Untitled

/-Start Dependencies Declairation -/
module

public import Batteries.Tactic.Lint.Basic
public import Lean.Message
public import Mathlib.Init
public import Mathlib.Tactic.Common
public import Mathlib.Algebra.Group.Defs
public import Mathlib.Order.Defs.LinearOrder
public import Mathlib.Data.List.Sort
public import Mathlib.Tactic.Ring
public import Mathlib.Data.ZMod.Basic
public import Mathlib.Data.Nat.Prime.Basic
public import Mathlib.FieldTheory.Finite.Basic
public import Mathlib.Data.Nat.Log
namespace Cslib.Lint

@[expose] public section

/-!

# TimeM: Time Complexity Monad
`TimeM T α` represents a computation that produces a value of type `α` and tracks its time cost.
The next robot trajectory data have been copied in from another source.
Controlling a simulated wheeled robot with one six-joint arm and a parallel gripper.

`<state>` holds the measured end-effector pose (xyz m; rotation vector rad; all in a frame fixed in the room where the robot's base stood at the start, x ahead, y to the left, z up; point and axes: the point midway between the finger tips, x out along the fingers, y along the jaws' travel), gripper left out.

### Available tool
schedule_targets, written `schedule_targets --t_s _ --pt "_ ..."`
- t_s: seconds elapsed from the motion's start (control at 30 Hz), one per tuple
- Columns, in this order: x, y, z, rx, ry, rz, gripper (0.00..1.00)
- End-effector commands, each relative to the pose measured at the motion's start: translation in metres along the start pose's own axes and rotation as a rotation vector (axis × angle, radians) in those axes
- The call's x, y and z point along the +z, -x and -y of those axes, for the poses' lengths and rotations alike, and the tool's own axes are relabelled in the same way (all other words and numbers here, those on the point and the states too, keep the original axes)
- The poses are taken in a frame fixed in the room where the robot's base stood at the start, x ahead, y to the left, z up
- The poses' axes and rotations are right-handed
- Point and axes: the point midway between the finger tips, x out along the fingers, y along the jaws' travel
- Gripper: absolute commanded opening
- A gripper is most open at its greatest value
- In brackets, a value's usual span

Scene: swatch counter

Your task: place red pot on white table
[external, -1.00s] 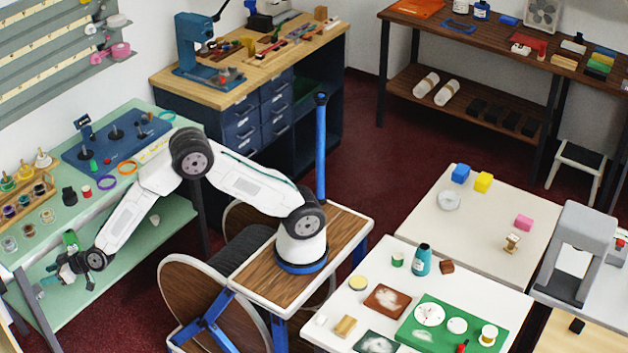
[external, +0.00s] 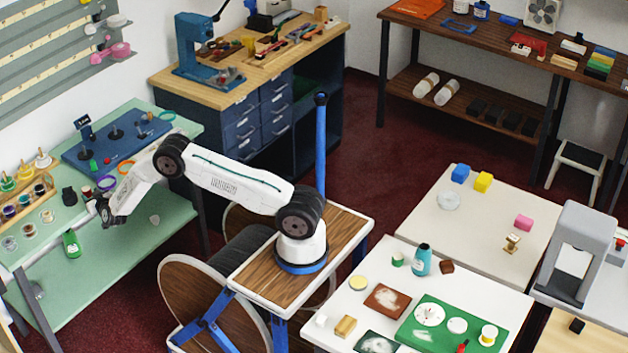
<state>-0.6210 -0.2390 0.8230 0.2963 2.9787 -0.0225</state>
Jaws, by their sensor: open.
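A small red pot (external: 86,191) with a pale top stands on the left part of the green table, beside a black item. My gripper (external: 101,211) is open and close to the pot, just right of and nearer the camera than it. Whether they touch cannot be told; the fingers are small and partly hidden by my wrist. A white table (external: 468,284) stands at the front right with many items on it. Another white-topped table (external: 432,226) stands behind it.
Jars, a rack and purple and orange rings surround the pot. The front white table holds a green mat (external: 413,333), a teal bottle (external: 421,260) and dark cards. The back one has clear room.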

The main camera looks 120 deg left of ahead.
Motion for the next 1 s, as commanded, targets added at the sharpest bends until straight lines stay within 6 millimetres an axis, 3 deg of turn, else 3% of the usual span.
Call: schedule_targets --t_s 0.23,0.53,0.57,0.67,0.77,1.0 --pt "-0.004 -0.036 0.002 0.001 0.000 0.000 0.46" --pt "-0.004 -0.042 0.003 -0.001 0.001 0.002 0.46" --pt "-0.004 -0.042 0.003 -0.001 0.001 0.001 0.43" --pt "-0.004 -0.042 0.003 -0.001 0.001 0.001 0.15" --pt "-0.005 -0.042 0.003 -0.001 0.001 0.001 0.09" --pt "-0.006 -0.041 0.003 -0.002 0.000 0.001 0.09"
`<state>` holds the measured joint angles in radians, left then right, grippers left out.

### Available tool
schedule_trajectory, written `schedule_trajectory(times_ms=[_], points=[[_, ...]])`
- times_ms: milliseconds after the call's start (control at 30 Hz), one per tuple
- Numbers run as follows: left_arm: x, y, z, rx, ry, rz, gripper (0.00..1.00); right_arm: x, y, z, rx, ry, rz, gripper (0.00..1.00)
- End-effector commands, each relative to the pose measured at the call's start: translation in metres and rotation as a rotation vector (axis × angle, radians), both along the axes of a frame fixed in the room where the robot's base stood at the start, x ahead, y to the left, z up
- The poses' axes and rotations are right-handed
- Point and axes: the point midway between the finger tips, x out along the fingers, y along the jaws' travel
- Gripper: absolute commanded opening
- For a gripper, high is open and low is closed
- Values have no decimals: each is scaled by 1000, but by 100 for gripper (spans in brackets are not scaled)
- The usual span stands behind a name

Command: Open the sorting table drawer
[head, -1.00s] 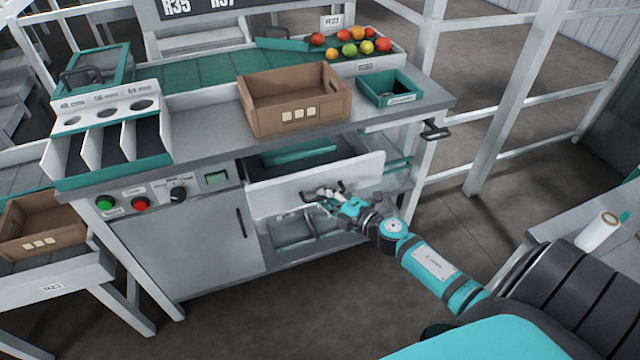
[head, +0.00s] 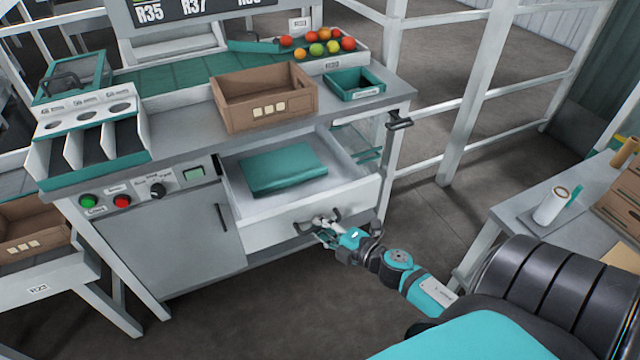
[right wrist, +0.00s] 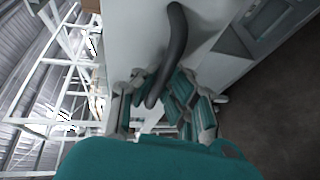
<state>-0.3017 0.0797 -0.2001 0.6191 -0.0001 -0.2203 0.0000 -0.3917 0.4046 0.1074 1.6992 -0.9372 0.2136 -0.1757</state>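The sorting table drawer (head: 270,233) stands well open below the worktop, with a teal flat item (head: 283,169) lying inside it. Its dark bar handle (head: 336,214) is on the white front. My right gripper (head: 322,230) is at this handle, partly hiding it. In the right wrist view the dark curved handle (right wrist: 176,40) runs down between the fingers of my right gripper (right wrist: 158,88), which are closed around it. My left gripper is in neither view.
On the sorting table (head: 190,140) stand a brown crate (head: 262,117), a teal bin (head: 353,95) and a tray of tomatoes (head: 318,47). A cupboard door (head: 160,250) is left of the drawer. Another table (head: 510,215) stands at the right. Floor in front is clear.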

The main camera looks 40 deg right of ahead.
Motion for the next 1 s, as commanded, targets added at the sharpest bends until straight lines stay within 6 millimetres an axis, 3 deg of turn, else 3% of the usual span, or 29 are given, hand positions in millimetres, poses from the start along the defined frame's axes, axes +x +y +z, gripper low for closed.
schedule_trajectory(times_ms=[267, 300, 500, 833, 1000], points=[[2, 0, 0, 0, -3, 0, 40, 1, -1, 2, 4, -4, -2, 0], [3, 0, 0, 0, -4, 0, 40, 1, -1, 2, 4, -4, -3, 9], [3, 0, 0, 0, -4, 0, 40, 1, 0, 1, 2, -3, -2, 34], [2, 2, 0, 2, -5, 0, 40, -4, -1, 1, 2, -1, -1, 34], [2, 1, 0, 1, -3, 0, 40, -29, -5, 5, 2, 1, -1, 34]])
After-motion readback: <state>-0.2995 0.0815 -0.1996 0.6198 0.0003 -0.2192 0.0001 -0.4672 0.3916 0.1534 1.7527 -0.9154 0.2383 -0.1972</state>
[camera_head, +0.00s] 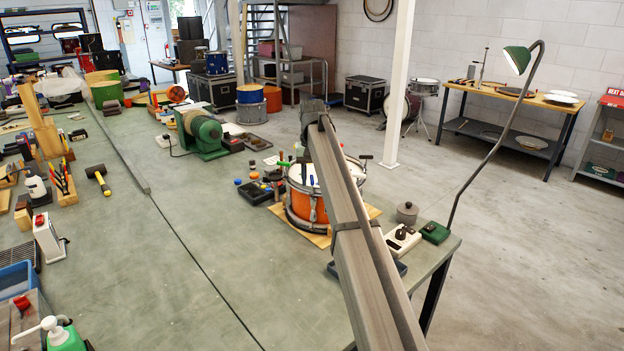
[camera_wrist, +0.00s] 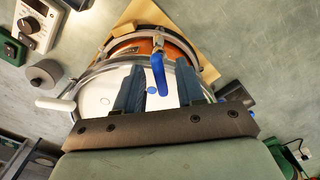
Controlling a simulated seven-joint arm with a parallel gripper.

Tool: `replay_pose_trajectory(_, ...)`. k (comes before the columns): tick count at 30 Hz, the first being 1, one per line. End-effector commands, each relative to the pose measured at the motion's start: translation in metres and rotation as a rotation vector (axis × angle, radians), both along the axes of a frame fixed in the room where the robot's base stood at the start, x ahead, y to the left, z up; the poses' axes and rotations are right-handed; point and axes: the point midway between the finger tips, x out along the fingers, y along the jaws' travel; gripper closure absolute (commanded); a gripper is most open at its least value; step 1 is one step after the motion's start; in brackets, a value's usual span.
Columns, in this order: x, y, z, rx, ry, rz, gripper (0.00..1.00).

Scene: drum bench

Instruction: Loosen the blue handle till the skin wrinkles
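The orange drum (camera_head: 300,207) lies skin up on a wooden board near the bench's right edge, partly hidden by my arm. Its white skin (camera_wrist: 100,92) and metal hoop also show in the wrist view. I cannot tell whether the skin is smooth or wrinkled. The blue handle (camera_wrist: 158,75) stands at the drum's rim, in the middle of the wrist view. My gripper (camera_wrist: 161,84) is open, its two dark fingers apart over the skin. The handle shows between and just beyond the fingertips; I see no contact.
A white handle (camera_wrist: 55,104) sticks out at the hoop's left. A grey lidded pot (camera_head: 407,212), a white box with a knob (camera_head: 402,240) and the green lamp base (camera_head: 435,232) stand right of the drum. A dark tray (camera_head: 255,192) is left. The bench's middle is clear.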

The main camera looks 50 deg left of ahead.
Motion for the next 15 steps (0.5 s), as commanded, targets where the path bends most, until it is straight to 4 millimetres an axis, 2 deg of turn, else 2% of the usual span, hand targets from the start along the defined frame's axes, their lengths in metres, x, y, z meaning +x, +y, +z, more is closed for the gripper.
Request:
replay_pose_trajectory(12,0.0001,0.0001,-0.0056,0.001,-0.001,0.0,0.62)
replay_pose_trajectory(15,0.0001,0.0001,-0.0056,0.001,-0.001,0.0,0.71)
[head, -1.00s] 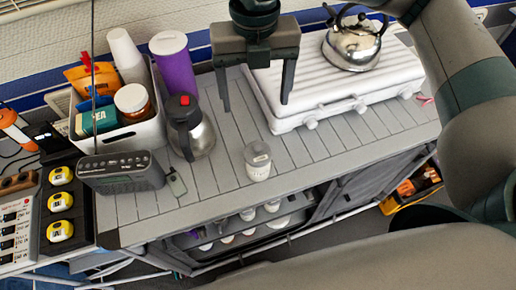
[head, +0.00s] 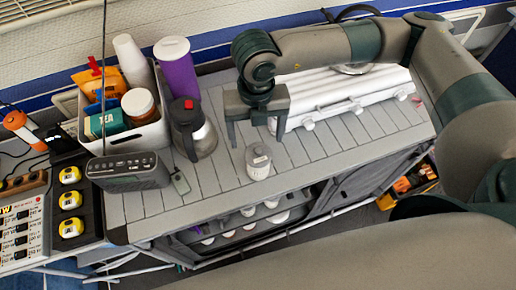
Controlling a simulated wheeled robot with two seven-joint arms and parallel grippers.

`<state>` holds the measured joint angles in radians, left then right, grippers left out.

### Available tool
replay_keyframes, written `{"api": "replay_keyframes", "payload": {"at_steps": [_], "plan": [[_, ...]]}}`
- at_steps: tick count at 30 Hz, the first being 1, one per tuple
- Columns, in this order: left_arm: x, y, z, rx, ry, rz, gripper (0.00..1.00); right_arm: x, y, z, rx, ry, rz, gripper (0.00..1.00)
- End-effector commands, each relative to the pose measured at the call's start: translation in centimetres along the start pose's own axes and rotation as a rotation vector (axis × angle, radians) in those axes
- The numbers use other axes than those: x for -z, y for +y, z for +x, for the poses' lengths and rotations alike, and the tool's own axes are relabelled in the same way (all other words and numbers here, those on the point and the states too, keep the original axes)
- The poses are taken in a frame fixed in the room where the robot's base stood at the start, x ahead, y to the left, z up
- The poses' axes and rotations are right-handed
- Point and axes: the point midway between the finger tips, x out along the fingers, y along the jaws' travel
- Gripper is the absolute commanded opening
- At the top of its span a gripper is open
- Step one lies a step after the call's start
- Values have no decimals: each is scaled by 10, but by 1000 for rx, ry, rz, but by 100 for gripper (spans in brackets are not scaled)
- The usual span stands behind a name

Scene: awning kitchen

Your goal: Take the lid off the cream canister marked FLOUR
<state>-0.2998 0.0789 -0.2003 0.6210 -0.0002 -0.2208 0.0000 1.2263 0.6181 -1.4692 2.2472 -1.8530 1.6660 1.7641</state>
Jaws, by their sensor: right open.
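The small cream canister (head: 258,170) stands upright near the front edge of the slatted counter. Its greyish lid (head: 258,153) is on top. Any marking on it is too small to read. My right gripper (head: 256,140) is open and empty, with its two fingers pointing down. In the picture its fingertips lie just above and to either side of the lid; I see no contact, and the exact height gap cannot be told. My left gripper is not in view.
A white bin (head: 152,135) holds a tea box and jars. A white stove (head: 345,97) is behind, partly hidden by my arm. The counter right of the canister is clear.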

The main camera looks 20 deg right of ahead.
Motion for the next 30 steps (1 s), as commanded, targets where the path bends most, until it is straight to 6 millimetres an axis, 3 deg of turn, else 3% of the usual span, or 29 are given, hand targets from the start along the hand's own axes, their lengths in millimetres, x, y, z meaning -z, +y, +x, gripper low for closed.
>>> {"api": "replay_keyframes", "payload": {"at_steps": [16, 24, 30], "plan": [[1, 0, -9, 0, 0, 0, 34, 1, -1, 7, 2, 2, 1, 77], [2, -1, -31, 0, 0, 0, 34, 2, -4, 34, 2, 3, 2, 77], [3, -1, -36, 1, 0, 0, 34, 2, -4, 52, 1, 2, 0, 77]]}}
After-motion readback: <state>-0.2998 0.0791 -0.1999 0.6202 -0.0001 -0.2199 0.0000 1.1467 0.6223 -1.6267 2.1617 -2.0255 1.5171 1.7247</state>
`T` is usually instantiated as `ℕ` to count operations, but can be instantiated as `ℝ` to count
actual wall time, or as more complex types in order to model more general costs.

## Design Principles
1. **Pure inputs, timed outputs**: Functions take plain values and return `TimeM` results
2. **Time annotations are trusted**: The `time` field is NOT verified against actual cost.
   You must manually ensure annotations match the algorithm's complexity in your cost model.
3. **Separation of concerns**: Prove correctness properties on `.ret`, prove complexity on `.time`

## Cost Model
**Document your cost model explicitly** Decide and be consistent about:
- **What costs 1 unit?** (comparison, arithmetic operation, etc.)
- **What is free?** (variable lookup, pattern matching, etc.)
- **Recursive calls:** Do you charge for the call itself?

## Notation
- **`✓`** : A tick of time, see `tick`.
- **`⟪tm⟫`** : Extract the pure value from a `TimeM` computation (notation for `tm.ret`)

## References

See [Danielsson2008] for the discussion.
-/
namespace Cslib.Algorithms.Lean

/-- A monad for tracking time complexity of computations.
`TimeM T α` represents a computation that returns a value of type `α`
and accumulates a time cost (represented as a type `T`, typically `ℕ`). -/
@[ext]
structure TimeM (T : Type*) (α : Type*) where
  /-- The return value of the computation -/
  ret : α
  /-- The accumulated time cost of the computation -/
  time : T

namespace TimeM

/-- Lifts a pure value into a `TimeM` computation with zero time cost.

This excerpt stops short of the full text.